• _EXERCISE DIRECTIONS_
Copy out the material below in full, but not its images.

• _PROVIDED DATA_
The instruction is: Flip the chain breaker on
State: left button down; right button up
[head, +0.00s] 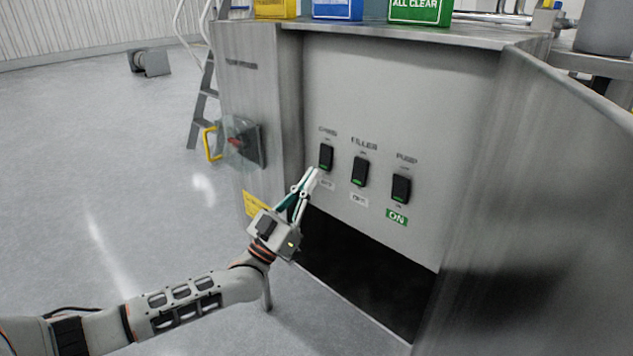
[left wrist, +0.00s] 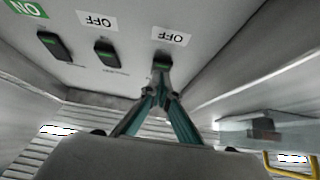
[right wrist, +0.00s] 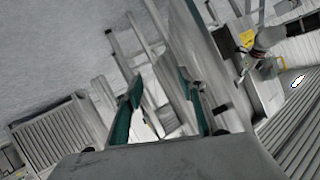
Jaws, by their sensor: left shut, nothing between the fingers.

• _SOLUTION TO THIS TASK_
The instruction is: Flip the chain breaker on
State: left button down; right button up
[head, +0.00s] 
[left wrist, +0.00s] 
[right wrist, +0.00s] 
Jaws, by their sensor: left shut, nothing between the fingers.

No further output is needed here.